沼津には1人で訪れる人もいれば、グループで訪れる人もいますが、取材を通して驚いたのは、それぞれ別々に沼津を訪れたファンが、偶然出会い、まるで約束していたかのように一緒に食事をしたり、イベントに参加したりする場面に幾度も出くわしたりしていたことです。
居住地はもちろん、年齢も異なる者同士が、“聖地”を通して繋がり、交流を深めています。沼津を訪れることは、単なる観光以上の、心身ともに満たされる貴重な時間となっていることが、その様子から伝わってきました。
関係人口の創出、そして持続可能なコミュニティへ
子どものハーフバースデーの撮影に来店したという東京から沼津に移住した夫婦
コロナ禍あたりから、“聖地移住”という言葉がクローズアップされるようになりましたが、移住にまで至らないにしても、コンテンツツーリズムは一時的な観光客の増加だけでなく、特定の地域に継続的に関わる人々である“関係人口”を創出し、地域社会の持続可能性に貢献する可能性を秘めています。
地域住民がファンを温かく迎え入れ、ファンが地域に愛着を持ち、地域を応援することで地域に活力を与える。
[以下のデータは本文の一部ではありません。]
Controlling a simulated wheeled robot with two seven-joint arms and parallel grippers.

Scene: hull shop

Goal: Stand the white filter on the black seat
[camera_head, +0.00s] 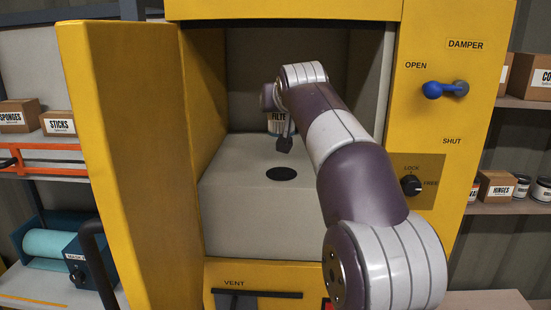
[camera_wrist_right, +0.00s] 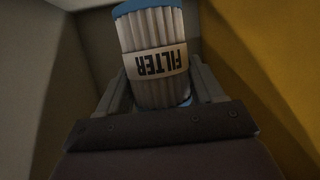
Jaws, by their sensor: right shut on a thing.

この相互作用が、持続可能なコミュニティの形成に繋がり、地方都市が抱える様々の課題の解決に寄与する可能性があります。
これは、地方創生の一つのかたちを示していると言えるかもしれません。そして、「つじ写真館」のように、地域とファン、そしてファン同士を繋ぐハブとなる存在は、こうした好循環を生み出す上で重要な役割を果たしています。
地域住民の「生きがい」と「誇り」を創出
つじ写真館の辻栄子さん
最初はラブライブ!というのもなかなか言えなくて、ラブラブなんだったっけ?そんな感じだった。商店街のご年配の私たち位の方でも、嬉しくって長生きできます。元気がもらえて。色々な方とお友達になれて私たちも嬉しい。
コンテンツツーリズムは地域住民のウェルビーイングにも寄与しています。ファンとの交流を通じて、地域に暮らす人々の心の豊かさや充実感が育まれ、日々の活力や生きがいへとつながっています。
さらに、ファンが地域を訪れることで、地域住民自身が当たり前と思っていた場所や文化の価値を再発見し、自分たちのまちの魅力に改めて気づくきっかけにもなっています。こうした世代を超えた交流が、地域に新たな賑わいを生み出し、地域の人々が「自分たちのまち」に対して誇りを持つことへとつながっています。
ウェルビーイングを媒介する“聖地”
作品をきっかけに仲良くなったという3人。取材中に偶然、店の前で出会い合流した。
アニメや漫画・ゲームといったコンテンツは、それ自体が人々の精神的な健康や幸福に寄与する存在ですが、ファン同士やファンと舞台モデル地域との交流を促進することで、共通の趣味や価値観を分かち合う連帯感を生み出すのと同時に、地域社会にも活力をもたらすことができます。
こうした点において、アニメや漫画の“聖地”は、単なる観光地にとどまらず、人々のウェルビーイングを促進する媒介者と言えるのかもしれません。